══ Data excerpts

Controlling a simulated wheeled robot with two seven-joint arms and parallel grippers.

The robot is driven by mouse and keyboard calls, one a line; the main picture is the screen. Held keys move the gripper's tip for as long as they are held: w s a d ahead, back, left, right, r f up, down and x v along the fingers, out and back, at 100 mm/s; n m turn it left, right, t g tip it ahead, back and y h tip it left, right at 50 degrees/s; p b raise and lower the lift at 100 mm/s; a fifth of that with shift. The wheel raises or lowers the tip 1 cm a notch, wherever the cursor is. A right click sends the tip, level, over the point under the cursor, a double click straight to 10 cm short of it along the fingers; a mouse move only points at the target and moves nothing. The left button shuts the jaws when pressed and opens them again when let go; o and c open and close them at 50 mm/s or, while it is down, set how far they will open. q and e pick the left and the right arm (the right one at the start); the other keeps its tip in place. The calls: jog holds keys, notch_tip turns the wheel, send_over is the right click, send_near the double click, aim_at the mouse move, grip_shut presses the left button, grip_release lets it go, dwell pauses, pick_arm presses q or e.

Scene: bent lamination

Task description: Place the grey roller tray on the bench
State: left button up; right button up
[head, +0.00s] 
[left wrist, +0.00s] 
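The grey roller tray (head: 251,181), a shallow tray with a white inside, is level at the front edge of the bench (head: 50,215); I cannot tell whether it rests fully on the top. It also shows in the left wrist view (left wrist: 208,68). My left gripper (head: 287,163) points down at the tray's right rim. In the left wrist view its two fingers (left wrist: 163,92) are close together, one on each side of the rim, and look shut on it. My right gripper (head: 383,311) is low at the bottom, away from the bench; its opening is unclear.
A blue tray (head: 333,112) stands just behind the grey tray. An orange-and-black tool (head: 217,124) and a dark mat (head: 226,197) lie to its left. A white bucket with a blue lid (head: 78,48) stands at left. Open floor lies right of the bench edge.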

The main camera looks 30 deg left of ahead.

════
══ Data excerpts

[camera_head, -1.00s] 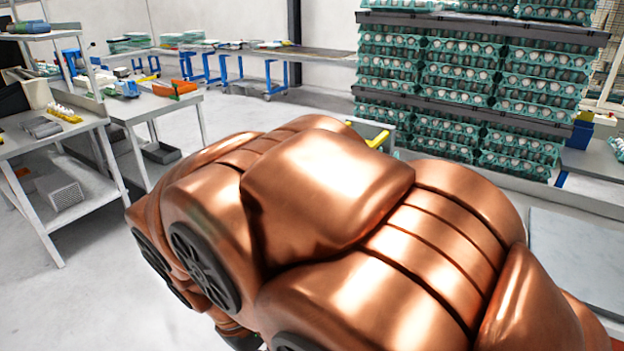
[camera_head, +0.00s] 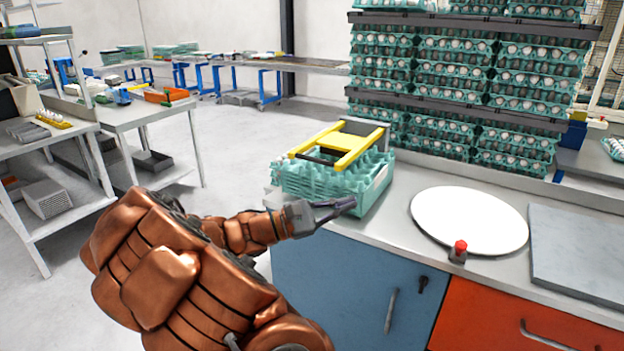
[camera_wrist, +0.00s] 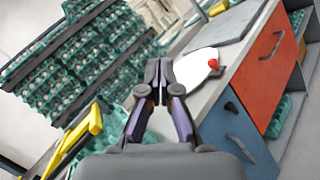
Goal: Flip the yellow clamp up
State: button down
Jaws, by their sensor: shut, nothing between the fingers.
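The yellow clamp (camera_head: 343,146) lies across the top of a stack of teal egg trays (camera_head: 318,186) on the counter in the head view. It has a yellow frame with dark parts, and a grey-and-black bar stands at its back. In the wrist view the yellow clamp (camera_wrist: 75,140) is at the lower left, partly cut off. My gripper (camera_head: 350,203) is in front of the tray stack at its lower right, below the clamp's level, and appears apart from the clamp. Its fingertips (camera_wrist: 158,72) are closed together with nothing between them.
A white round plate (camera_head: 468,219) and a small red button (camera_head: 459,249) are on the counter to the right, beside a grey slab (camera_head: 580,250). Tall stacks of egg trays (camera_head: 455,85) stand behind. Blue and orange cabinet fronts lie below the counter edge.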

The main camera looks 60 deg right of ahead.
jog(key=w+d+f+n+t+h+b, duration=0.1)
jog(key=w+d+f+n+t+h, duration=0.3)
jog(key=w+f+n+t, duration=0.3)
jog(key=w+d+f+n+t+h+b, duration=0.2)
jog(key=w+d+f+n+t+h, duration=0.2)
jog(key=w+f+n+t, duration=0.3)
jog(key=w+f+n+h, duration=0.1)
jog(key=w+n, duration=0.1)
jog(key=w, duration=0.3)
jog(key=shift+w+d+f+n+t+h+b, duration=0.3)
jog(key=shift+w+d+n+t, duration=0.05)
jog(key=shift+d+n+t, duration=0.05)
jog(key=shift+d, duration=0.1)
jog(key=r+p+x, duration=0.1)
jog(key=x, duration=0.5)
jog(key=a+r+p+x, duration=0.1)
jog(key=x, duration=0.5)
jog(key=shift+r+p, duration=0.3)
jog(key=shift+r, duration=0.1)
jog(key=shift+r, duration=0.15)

════
══ Data excerpts

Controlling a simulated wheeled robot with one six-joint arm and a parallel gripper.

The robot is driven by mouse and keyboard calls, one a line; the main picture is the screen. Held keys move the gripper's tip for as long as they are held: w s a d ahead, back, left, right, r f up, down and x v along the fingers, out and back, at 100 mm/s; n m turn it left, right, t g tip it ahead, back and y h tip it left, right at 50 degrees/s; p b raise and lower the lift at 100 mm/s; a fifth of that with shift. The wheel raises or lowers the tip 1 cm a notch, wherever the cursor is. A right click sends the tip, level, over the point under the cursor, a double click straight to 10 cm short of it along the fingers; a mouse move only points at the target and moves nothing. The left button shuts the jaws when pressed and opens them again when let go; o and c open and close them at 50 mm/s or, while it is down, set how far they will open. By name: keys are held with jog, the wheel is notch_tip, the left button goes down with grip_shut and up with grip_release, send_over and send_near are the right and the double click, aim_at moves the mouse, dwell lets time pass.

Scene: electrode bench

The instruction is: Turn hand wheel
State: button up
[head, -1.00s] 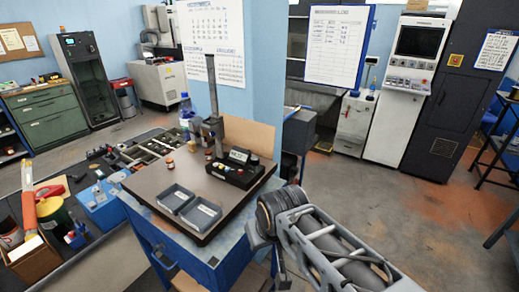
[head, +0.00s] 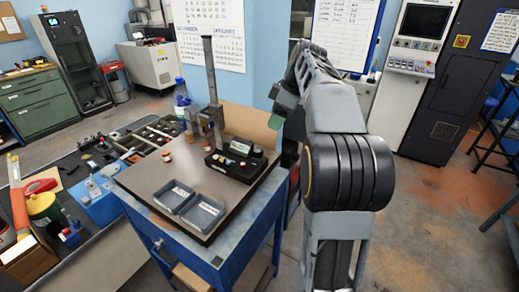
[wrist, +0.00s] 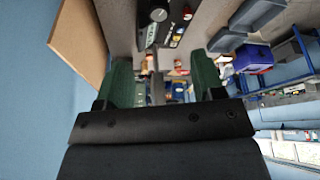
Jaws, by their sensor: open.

════

**Task description**:
Give again the lines from "[head, -1.00s]" to "Jaws, by their sensor: open." exactly, both of those lines included, and do not include any pictures.

**Output for this exercise**:
[head, -1.00s] 
[head, +0.00s] 
[wrist, +0.00s] 
Jaws, by their sensor: open.

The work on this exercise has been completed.